Separation Anxiety
Although the summer of 2022 was "one for the books" in many happy ways, it ended on a sad note with my dog's unexpected passing in late August.
She had been my constant companion for fourteen years, and I had trouble falling asleep that night as I missed her beside me. And because fresh losses tend to harken thoughts of past ones, memories of lost loved ones joined my thoughts, marching across my mind in a sad parade. Before long, I felt an intense resurgence of the separation anxiety I had experienced as a child.
The first time I recall facing the misery of separation, I was very young, and it wasn't a person or animal that I mourned, but my "attachment object," an old teddy bear.
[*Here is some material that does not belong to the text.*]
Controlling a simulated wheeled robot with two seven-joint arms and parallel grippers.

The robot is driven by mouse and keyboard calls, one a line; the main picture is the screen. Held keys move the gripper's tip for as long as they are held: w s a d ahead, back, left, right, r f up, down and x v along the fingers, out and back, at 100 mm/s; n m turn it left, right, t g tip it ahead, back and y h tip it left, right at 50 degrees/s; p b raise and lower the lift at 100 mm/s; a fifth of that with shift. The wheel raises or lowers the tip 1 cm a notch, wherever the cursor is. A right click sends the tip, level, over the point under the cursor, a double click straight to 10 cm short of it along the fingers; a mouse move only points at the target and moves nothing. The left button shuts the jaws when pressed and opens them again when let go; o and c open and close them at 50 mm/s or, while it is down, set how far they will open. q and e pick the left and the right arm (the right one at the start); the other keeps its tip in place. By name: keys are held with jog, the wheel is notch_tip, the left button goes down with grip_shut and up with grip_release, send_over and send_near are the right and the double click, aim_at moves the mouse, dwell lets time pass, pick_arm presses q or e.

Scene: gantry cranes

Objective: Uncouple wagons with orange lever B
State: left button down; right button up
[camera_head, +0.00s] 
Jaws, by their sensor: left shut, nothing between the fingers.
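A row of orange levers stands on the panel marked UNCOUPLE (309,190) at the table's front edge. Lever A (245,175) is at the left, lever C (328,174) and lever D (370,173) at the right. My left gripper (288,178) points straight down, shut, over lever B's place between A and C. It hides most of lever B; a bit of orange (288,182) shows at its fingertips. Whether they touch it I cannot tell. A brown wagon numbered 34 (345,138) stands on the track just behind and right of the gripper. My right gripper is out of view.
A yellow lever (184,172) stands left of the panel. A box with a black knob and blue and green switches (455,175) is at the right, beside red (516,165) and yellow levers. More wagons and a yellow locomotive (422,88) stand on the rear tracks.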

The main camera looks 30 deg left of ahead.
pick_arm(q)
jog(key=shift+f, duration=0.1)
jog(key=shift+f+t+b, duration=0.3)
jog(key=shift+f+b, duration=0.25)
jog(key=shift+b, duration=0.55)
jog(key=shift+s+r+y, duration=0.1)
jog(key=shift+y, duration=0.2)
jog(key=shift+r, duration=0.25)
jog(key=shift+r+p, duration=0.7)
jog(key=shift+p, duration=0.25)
While riding with my family down the interstate, I kept sticking him out the car window to watch him flap in the breeze. My dad warned me that I would lose him, and we wouldn't be able to go back, but the temptation was too strong. Moments later, I watched, horrified, as the wind ripped the stuffed bear from my little fingers. He flew through the air, landing in a puddle on the side of the road. I still remember the sorrow and regret as he disappeared from view.
A year or so later, the first day of school arrived. It was a day I had anticipated since my older sister began kindergarten two years earlier. I couldn't wait for the bus to come that morning. But as it rolled to a stop in front of my house, I burst into tears, refusing to board. Despite the months of excitement, I suddenly couldn't imagine leaving my mom and the security of home to head into the unknown. She ended up driving me to school and felt like I would never see her again as I watched her pull away through the classroom window. Thankfully, with maturity came a greater perspective, and before long, I was bounding out the door to catch the bus.
But soon enough, I learned about a new kind of separation anxiety that comes from losing a loved one on earth. At some point, everyone is schooled in the fact that death is an inevitable part of life, and my first lesson came at age 13 when my grandmother died unexpectedly. Being torn from the people, objects, or even places we love feels especially harsh when the tearing away is in the form of death. In our souls, we have this unshakeable knowledge that we were made for life, and everything in us recoils when it ends.
We were also made to connect and to love; it's a struggle to accept the brutal divide of permanent earthly disconnection. On my grandfather’s last night of life in 2005, I stayed with him, and as he passed away in the early morning hours, the dreaded curtain that separated the living and the dead felt so real between us that I could almost touch it.
The night my dog died, I not only lamented her loss but also the scourge of death. I even began worrying about future losses, feeling increasingly inconsolable as the night wore on. Then, just as I wondered if I would ever sleep, comfort suddenly appeared, bringing the kind of relief a lost child feels when a parent finally finds them. It arrived in the form of truth, pushing past my emotions and shining a light into my mind with these words:
"For I am persuaded that neither death, nor life, nor angels, nor principalities, nor powers, nor things present, nor things to come, nor height, nor depth, nor any other creature, shall be able to separate us from the love of God, which is in Christ Jesus our Lord." (Romans 8:38-39)
Although I already knew that fact, I suddenly felt it. God will never leave me, no matter what comes or who I lose.
For the first time, I recognized that accidentally dropping my bear out the car window wasn't the source of my separation anxiety – I was born with it. We all are. As a child, being unreconciled to God led to a vague, sometimes acute sense of fear and bottomless need. It's what drove me to seek Him out at age twelve. The unease caused by separation from the people and things that I thought were my security – even my childhood bear – pushed me to Him, the true source of security.
The anxiety that results from losing earthly loves – including beloved pets and treasured comfort objects – illuminates our most significant need and longing – to be connected to the Creator. And even after reconciliation to God through Christ, every fresh experience of loss has the potential to stir a reminder of that inborn fear of separation from Him. But thankfully, those heartbreaks also help us remember God's assurance of His presence and constancy.
When my kids were young and too scared to fall asleep, I would pray Psalm 4:8 with them:
"I will both lie down and sleep in peace; for you alone, O Lord, make me lie down in safety."
When that ancient anxiety resurged in me the night my dog passed away, remembering God's promise that He would never leave or forsake me didn't take away the genuine sadness over losing her. It didn't keep me from freshly mourning my lost family members and friends. And it wouldn’t protect me from the future pain of loss and separation from the people (or pets) that I love. The fact that nothing can separate me from God’s love doesn't remove the human sting of death for Christians – even Christ wept when His friend Lazarus died. But as I suffered that night, the assurance brought immediate and deep consolation and, with it, peace. And I slept.